As I type these recollections I'm also aware that, from my earliest memory, I naturally and intuitively interpreted the world through food (and drink) and the world made sense through observing everything edible, especially anything sourced from plants. My earliest memories start in Malaysia so the rambutans growing in our garden hold far more than simply being a curious tropical fruit to enjoy when travelling. The tree was there with its fruit and their soft spiky skins, right where I played; oh the joy to see food growing in my space!


Our family breakfast table was bright with papaya and lime juice, my mother was taught how to prepare curry by our wonderful amah and we also experienced the authentic dish when invited to their family weddings in the villages on the edge of the rainforest. Years later my mother explained how the servants wanted to prepare all our food, whilst Maman also was a natural cook, locked into her own needs to provide. One family photo from Christmas1965 shows us all smiling with the traditional Christmas pudding, possibly bought at the NAAFI!

On fish days I hated the prospect of the lethal bones and would cry as Maman perused the fresh fish at Seremban market; moving on to the green-grocery, the kindly market trader picked out a tiny bunch of miniature bananas to cheer me up.


These snippets are a fraction of what sits inside my head, much drawn from our life overseas, but what's also critical for my relationship with food and drink is that, even on days like today, with raging gales, or the coldest days of winter, our old kitchen on the Kentish coast allows me to travel the world. Even basic, everyday ingredients have something to offer as a route out into the world; my brain does it naturally and I feel thoroughly annoyed when reading food labels which state the goods are "Packed in the UK" when they were, in fact, grown thousands of miles away.


In recent years there's been a fashionable emphasis on local produce but the coffee beans forming my essential morning routine are grown in Colombia and Kenya, our breakfast marmalade created using citrus fruit from the Mediterranean combined with sugar from the tropics and even the locally-sourced boiled egg needs tropical black pepper!

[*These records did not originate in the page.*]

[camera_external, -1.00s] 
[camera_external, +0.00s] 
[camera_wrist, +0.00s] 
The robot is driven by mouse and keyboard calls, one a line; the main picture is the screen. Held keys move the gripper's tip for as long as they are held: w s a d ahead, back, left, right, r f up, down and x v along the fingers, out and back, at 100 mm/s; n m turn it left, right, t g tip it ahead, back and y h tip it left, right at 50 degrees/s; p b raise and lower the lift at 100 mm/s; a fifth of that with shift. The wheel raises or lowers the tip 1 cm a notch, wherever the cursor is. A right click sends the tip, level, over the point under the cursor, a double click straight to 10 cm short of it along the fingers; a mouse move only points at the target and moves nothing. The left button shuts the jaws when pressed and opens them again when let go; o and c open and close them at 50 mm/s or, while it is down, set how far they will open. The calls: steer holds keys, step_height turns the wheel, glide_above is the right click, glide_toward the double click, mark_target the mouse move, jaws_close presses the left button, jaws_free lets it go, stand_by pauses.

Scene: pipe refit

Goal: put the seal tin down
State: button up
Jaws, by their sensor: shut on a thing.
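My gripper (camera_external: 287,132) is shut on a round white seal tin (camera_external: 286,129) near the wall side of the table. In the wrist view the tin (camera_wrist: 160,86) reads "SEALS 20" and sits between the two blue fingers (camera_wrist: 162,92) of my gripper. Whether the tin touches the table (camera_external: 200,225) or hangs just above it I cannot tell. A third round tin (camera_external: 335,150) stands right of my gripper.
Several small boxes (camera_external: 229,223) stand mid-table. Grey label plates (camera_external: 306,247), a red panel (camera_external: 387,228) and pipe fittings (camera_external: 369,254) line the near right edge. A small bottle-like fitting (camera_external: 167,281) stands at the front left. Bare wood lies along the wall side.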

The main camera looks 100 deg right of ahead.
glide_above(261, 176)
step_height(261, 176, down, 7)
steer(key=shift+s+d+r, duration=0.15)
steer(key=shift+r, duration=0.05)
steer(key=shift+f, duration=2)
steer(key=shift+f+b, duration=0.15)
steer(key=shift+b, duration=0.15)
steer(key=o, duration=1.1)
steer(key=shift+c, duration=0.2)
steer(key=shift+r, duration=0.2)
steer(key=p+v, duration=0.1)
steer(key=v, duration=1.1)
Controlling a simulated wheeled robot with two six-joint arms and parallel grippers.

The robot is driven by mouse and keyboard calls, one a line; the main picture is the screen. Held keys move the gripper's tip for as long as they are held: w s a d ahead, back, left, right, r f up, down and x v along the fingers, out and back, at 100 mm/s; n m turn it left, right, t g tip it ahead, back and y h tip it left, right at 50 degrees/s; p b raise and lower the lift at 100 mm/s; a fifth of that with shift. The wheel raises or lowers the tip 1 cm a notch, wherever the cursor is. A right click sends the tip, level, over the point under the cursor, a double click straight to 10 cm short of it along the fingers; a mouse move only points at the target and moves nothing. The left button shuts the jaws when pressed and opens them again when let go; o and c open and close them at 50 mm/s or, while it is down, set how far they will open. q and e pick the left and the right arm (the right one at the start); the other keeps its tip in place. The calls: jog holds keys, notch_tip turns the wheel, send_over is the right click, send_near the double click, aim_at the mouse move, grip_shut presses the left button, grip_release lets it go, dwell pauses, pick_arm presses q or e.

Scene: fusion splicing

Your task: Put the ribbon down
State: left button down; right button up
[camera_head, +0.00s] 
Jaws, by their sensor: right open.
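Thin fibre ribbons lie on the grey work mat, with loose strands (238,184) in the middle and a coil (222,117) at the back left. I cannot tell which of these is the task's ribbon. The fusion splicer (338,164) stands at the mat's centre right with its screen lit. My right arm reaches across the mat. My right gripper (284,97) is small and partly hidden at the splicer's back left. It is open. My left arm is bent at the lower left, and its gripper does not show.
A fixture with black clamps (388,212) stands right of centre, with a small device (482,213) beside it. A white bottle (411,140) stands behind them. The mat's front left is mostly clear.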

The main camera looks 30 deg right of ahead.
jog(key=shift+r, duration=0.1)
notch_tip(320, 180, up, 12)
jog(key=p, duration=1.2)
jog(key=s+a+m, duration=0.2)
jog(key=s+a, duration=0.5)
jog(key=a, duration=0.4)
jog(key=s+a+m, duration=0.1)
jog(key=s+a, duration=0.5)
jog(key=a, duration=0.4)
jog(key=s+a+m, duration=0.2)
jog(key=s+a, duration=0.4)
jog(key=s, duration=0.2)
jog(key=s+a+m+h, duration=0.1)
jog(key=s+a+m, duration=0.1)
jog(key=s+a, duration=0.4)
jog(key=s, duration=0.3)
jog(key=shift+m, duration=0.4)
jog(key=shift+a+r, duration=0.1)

In fact our garden isn't well-suited to grow much by way of edibles and even the ancient apple tree struggles with the changing climate and ferocious winds; thankfully I can still gather fresh herbs and the odd wild strawberry when they're not stolen by the squirrels or mice. The hillside is a mat of healthy brambles but the pigeons tend to gorge themselves before I can clamber up the cliff to fight the thorns and bring down a bowl of blackberries!


Aware that my particular childhood offered opportunities which were regarded as "exotic" although it should be noted that military childhood wasn't all fun and games by any means, and convent boarding school was a journey to hell, especially with regard to food and drink and the basic need for a pleasant, or at least positive, eating environment.


At around age seven I had a favourite book of tales "from other lands" which gave me the idea of magic flying carpets taking me away but the dinner plate is far easier to arrange!

Perhaps it was the Paludrine we had to take daily as an anti-malarial which influenced my wish to fly; antimalarial prophylaxis drugs have been connected to strange and powerful dreams including flying and those dreams come back to me all the time. They stopped as soon as we left Malaysia so I have every reason to believe this strange connection with flying. Thankfully my interest in plants and food didn't stop when we moved to the cooler, greyer, cabbage-field Germany and three different homes for Halloween, Christmas and Easter!


Even the simplest meal can bring the world to our table and offer our tastebuds the chance to travel which, for me, is fundamental to my daily emotional well-being. Of course I must add that real geographical travel is my passion and every journey is an opportunity to find out something about ordinary food and drink, what is normal fare and how people shop, cook and fill their plate.

I'm hoping that I can share some of my experiences here


Writing brings me a sense of achievement in between the demands of everyday life and chores which seem to multiply like the Magic Porridge Pot; even the simplest meal can bring the world to our table, offering our tastebuds the chance to travel.

My plan is to get on my magic flying carpet so I hope you'll come for the ride and share the wonder of everything that we could so easily take for granted!